Magnitude and type of stress depend on the inclination of an element

There are two sections m-m and n-n passing through the body on which several forces acts. Section m-m is perpendicular to the resultant F of F₁ and F₂ and section n-n is inclinded to F. Thus, element in Fig. (b) is subjected only to a normal stress while element in Fig. (c) is subjected to both normal and shearing stresses.

Note: Thus, at same position in a stressed body, the stresses on an element vary with the orientation of the element.

Rules for drawing Mohr’s circle

On rectangular α – τ axis, plot the points having co-ordinates A (α_x, τ_xy) and B (α_y, τ_yx).

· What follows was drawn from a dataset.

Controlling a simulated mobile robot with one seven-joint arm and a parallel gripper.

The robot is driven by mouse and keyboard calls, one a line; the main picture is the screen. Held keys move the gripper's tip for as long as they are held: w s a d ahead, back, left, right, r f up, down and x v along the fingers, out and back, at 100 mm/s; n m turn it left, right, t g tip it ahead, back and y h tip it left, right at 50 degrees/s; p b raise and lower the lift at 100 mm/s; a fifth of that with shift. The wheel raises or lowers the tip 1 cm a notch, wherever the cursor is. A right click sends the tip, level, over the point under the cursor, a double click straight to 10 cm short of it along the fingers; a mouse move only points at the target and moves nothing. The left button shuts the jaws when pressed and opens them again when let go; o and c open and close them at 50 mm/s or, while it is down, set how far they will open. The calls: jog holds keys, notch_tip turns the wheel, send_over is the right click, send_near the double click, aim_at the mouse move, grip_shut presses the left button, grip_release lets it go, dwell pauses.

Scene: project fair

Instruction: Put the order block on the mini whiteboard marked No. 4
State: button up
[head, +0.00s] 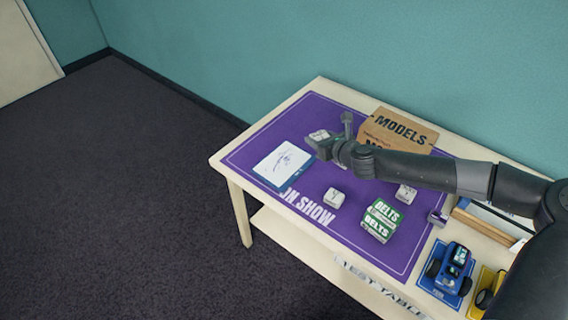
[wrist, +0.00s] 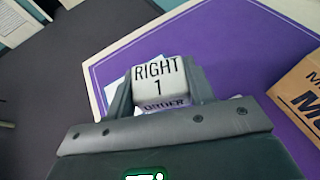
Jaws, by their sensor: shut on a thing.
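My gripper (head: 318,140) is over the far left part of the table, just beyond the mini whiteboard. It is shut on a white order block (wrist: 158,80), whose face reads "RIGHT 1" with "ORDER" on the near side. The block also shows in the head view (head: 318,134). The mini whiteboard (head: 283,160) lies on the purple mat, with a white face, a dark blue edge and a small scribble. Its number is not readable. In the wrist view, the block and fingers hide most of what lies below. I cannot tell the block's height above the mat.
Two more white blocks (head: 335,198) (head: 405,194) sit on the purple mat (head: 262,135). A cardboard "MODELS" box (head: 402,128) stands at the back. A blue model vehicle (head: 455,262) is at the right end.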

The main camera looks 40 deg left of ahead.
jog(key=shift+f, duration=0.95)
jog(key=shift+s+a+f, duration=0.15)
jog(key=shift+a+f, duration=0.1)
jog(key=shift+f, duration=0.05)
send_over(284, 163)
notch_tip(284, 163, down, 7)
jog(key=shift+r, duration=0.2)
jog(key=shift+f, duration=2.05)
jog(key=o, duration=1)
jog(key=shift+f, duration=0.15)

Assume tension as plus, compression as minus, and shearing stress as plus when its moment about centre is clockwise.
Draw a straight line joining these points which gives the diameter of a circle whose centre is an σ-axis.
The radius of the circle to any point on its circumference represents the axis directed normal to the plane whose stress components are given by the co-ordinates of that point.
The angle between the radii to selected points on Mohr’s circle is twice the angle between the normals to the actual planes represented by these points.

SIMPLE BENDING THEORY

Assumptions

Plane sections of the beam remain plane.
Material of the beam is homogenous and obeys Hooke’s law
Modulii of elasticity for tension and compression are equal.
Beam is straight and of constant cross-section.
Plane of loading must contain a principal axis of the beam cross-section and the load must be perpendicular to the longitudinal axis of the beam.

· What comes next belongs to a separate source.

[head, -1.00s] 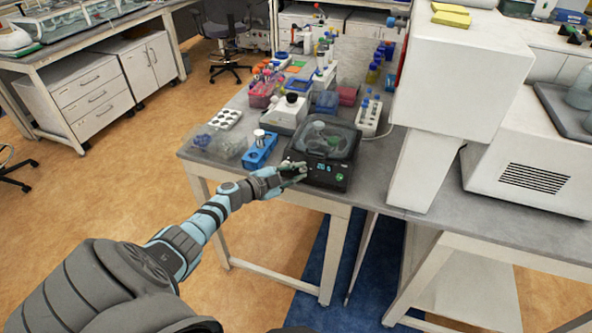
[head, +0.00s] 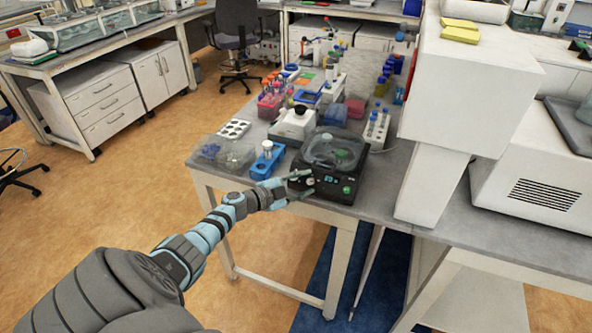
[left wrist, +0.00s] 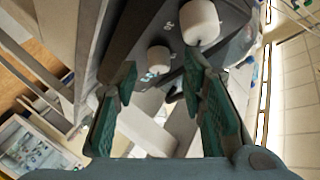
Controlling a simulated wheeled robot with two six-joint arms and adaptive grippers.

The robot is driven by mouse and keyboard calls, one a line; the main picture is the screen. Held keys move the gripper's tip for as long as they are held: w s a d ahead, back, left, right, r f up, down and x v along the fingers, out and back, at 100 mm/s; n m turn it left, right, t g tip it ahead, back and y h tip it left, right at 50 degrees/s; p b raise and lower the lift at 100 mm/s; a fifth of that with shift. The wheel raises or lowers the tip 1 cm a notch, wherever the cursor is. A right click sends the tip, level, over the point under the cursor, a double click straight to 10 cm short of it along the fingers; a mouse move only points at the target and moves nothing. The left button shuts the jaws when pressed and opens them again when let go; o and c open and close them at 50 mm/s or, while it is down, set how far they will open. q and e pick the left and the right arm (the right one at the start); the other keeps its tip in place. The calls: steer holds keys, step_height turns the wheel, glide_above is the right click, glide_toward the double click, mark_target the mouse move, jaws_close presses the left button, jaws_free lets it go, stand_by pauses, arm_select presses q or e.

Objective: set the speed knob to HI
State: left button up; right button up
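The dark bench device (head: 348,186) with a clear domed lid stands at the table's front edge. Its front panel carries a pale knob (head: 310,181) at the left, close to my left gripper (head: 305,184). In the left wrist view, a smaller pale knob (left wrist: 158,58) shows between my open teal fingertips (left wrist: 160,72), and a larger white knob (left wrist: 199,22) lies above and to the right. The fingers are apart with nothing gripped; whether they touch a knob I cannot tell. Labels and the knobs' settings are too small to read. My right gripper is out of view.
A blue rack (head: 266,162) and a clear tray (head: 236,155) sit left of the device. A white instrument (head: 292,125) stands behind it, and a tube rack (head: 376,132) to its right rear. A large white machine (head: 462,85) bounds the right side.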

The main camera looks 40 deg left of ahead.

The stress caused by the bending moment are called bending or flexure stresses and relation between these stresses and the bending moment is expressed by the flexure formula. Two sections ab and cd and their exaggerated form are shown. The plane containing fibres like ef is called neutral surface because such fibres remain unchanged in length.

SHEAR CENTRE

The shear centre is a point of intersection of the bending axis and the plane of transverse section. Shear centre of a section can be defined as a pint about which the applied force is balanced by the set of shear forces obtained by summing the shear stresses over the section (for unsymmetrical section such as angle section and channel section, summation of shear stresses in each leg gives a set of forces which should be in equilibrium with the shear force). It is also known as “centre of twist”.

In case of beam having two axes of symmetry, the shear centre coincides with the centroid. In case of sections having one axis of symmetry, the shear centre does not coincide with the centroid but lies on the axis of symmetry. When the load passes through the shear centre then there will be only bending in the cross-section and no twisting.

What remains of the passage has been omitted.